- Exercise description -
Output all lines exactly, with nothing added or dropped.

- Collected data -
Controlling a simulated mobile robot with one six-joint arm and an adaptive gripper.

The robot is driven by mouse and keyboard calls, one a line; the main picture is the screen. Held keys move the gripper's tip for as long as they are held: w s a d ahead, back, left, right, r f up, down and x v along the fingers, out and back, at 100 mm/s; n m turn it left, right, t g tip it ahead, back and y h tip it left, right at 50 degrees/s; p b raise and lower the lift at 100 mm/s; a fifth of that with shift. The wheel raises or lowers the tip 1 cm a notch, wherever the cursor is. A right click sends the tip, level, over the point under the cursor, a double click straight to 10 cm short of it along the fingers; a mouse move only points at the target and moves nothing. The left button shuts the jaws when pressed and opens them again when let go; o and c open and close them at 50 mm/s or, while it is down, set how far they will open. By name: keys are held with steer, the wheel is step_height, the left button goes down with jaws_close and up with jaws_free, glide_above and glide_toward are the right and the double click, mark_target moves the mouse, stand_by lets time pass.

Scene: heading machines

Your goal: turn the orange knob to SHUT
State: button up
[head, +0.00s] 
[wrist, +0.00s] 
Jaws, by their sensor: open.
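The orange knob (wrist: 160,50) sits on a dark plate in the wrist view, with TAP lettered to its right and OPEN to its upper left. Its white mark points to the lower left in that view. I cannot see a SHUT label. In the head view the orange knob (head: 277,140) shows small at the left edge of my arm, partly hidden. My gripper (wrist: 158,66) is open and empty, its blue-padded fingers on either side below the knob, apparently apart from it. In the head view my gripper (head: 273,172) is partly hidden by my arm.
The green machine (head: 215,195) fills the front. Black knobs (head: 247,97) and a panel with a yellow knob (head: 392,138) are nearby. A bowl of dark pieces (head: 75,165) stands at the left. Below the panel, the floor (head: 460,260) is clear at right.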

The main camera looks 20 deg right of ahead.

- Task answer -
Controlling a simulated mobile robot with one six-joint arm and an adaptive gripper.

The robot is driven by mouse and keyboard calls, one a line; the main picture is the screen. Held keys move the gripper's tip for as long as they are held: w s a d ahead, back, left, right, r f up, down and x v along the fingers, out and back, at 100 mm/s; n m turn it left, right, t g tip it ahead, back and y h tip it left, right at 50 degrees/s; p b raise and lower the lift at 100 mm/s; a fifth of that with shift. The wheel raises or lowers the tip 1 cm a notch, wherever the cursor is. A right click sends the tip, level, over the point under the cursor, a double click straight to 10 cm short of it along the fingers; a mouse move only points at the target and moves nothing. The left button shuts the jaws when pressed and opens them again when let go; o and c open and close them at 50 mm/s or, while it is down, set how far they will open. By name: keys are held with steer, the wheel is step_height, the left button goes down with jaws_close and up with jaws_free, glide_above and glide_toward are the right and the double click, mark_target moves the mouse, stand_by lets time pass.

Scene: heading machines

Your goal: turn the orange knob to SHUT
State: button up
[head, +0.00s] 
[wrist, +0.00s] 
Jaws, by their sensor: open.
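The orange knob (wrist: 160,50) sits on a dark plate in the wrist view, with TAP lettered to its right and OPEN to its upper left. Its white mark points to the lower left in that view. I cannot see a SHUT label. In the head view the orange knob (head: 277,140) shows small at the left edge of my arm, partly hidden. My gripper (wrist: 158,66) is open and empty, its blue-padded fingers on either side below the knob, apparently apart from it. In the head view my gripper (head: 273,172) is partly hidden by my arm.
The green machine (head: 215,195) fills the front. Black knobs (head: 247,97) and a panel with a yellow knob (head: 392,138) are nearby. A bowl of dark pieces (head: 75,165) stands at the left. Below the panel, the floor (head: 460,260) is clear at right.

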The main camera looks 20 deg right of ahead.

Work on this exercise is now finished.